EXERCISE BRIEF >> Exactly and only the lines from the one containing "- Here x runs" through the one containing "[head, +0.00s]" are to be repeated, both ends included.

DATA EXTRACT >>
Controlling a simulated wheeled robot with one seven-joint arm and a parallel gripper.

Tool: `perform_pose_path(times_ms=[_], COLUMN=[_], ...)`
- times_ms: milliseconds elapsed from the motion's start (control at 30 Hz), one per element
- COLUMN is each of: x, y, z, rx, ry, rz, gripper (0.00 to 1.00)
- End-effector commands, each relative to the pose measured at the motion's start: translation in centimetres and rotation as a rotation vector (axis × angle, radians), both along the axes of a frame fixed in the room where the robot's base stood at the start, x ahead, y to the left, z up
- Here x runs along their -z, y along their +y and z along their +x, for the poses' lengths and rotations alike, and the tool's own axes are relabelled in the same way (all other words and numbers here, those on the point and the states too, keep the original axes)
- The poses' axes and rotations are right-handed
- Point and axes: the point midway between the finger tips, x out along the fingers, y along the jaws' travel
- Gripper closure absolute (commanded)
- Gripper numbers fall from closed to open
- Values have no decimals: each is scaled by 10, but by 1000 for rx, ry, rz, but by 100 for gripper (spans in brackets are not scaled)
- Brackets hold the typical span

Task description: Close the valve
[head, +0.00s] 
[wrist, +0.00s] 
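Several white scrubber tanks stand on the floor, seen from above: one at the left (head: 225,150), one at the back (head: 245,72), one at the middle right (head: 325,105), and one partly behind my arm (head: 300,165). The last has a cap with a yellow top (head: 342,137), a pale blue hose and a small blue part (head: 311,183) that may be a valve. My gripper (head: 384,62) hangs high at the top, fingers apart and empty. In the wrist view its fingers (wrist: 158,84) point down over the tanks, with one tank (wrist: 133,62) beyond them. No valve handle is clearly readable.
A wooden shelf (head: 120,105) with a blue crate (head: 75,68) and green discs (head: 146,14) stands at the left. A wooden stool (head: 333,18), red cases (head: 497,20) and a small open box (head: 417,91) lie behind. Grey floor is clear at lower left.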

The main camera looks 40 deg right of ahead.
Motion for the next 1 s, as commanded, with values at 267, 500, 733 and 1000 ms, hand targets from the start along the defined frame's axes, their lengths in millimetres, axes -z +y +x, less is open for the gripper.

SOLUTION FOR THIS EXERCISE >>
- Here x runs along their -z, y along their +y and z along their +x, for the poses' lengths and rotations alike, and the tool's own axes are relabelled in the same way (all other words and numbers here, those on the point and the states too, keep the original axes)
- The poses' axes and rotations are right-handed
- Point and axes: the point midway between the finger tips, x out along the fingers, y along the jaws' travel
- Gripper closure absolute (commanded)
- Gripper numbers fall from closed to open
- Values have no decimals: each is scaled by 10, but by 1000 for rx, ry, rz, but by 100 for gripper (spans in brackets are not scaled)
- Brackets hold the typical span

Task description: Close the valve
[head, +0.00s] 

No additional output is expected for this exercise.